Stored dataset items
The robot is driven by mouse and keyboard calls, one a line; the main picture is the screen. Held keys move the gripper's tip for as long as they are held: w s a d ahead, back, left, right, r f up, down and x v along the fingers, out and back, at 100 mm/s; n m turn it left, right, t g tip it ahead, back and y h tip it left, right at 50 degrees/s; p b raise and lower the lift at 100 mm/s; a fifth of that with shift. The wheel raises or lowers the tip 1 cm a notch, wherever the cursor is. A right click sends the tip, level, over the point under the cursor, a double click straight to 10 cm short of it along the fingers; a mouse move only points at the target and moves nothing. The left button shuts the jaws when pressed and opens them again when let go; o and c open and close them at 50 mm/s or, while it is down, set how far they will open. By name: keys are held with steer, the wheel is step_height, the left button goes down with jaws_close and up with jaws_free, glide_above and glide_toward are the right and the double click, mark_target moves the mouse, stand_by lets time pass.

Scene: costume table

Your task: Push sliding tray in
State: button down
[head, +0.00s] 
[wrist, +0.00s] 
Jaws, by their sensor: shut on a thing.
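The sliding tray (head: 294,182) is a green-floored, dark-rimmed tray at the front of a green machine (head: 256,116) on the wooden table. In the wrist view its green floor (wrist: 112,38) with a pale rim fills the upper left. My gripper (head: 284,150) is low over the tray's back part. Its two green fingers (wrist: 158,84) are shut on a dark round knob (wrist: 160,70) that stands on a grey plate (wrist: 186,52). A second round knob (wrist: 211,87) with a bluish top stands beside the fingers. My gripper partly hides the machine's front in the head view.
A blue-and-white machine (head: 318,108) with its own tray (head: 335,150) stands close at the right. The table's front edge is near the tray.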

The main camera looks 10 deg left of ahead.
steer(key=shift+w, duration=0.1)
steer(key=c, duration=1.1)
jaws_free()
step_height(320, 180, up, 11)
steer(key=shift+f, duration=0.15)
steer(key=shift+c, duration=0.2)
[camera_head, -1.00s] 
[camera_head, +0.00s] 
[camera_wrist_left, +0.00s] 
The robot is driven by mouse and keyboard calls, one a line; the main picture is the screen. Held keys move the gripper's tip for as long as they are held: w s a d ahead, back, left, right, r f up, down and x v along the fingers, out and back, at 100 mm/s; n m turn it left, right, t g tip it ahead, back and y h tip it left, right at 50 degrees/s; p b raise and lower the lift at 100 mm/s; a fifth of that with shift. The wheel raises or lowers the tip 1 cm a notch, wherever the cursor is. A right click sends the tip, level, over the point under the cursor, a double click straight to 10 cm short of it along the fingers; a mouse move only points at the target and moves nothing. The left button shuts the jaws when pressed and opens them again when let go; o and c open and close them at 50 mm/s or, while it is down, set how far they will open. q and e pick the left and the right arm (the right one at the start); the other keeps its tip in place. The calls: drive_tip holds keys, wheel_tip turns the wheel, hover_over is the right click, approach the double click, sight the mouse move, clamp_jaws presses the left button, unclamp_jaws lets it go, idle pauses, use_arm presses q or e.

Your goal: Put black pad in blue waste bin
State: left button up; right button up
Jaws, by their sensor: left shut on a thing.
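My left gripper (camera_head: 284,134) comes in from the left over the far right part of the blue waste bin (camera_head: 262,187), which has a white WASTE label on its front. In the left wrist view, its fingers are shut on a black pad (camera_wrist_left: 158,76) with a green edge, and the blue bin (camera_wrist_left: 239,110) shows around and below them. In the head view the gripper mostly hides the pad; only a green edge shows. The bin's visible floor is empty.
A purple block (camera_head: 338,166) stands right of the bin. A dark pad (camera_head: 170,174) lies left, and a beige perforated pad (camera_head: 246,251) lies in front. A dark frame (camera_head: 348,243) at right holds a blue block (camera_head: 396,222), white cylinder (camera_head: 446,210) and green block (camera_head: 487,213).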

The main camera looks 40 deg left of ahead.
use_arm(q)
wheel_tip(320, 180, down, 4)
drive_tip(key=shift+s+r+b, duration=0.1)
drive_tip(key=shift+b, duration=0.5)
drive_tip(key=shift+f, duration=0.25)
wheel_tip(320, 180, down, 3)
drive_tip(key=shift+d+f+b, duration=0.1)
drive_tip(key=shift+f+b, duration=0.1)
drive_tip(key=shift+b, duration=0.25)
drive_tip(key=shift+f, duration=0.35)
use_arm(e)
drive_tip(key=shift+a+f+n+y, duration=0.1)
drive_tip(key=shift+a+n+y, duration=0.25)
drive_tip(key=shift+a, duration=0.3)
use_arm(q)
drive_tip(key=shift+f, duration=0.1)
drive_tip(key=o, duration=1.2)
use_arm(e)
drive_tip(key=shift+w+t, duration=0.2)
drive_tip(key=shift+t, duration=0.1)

:: Given request ::
Find every line in the records above that holds the word "State", and copy each one.

:: Correct answer ::
State: button down
State: left button up; right button up

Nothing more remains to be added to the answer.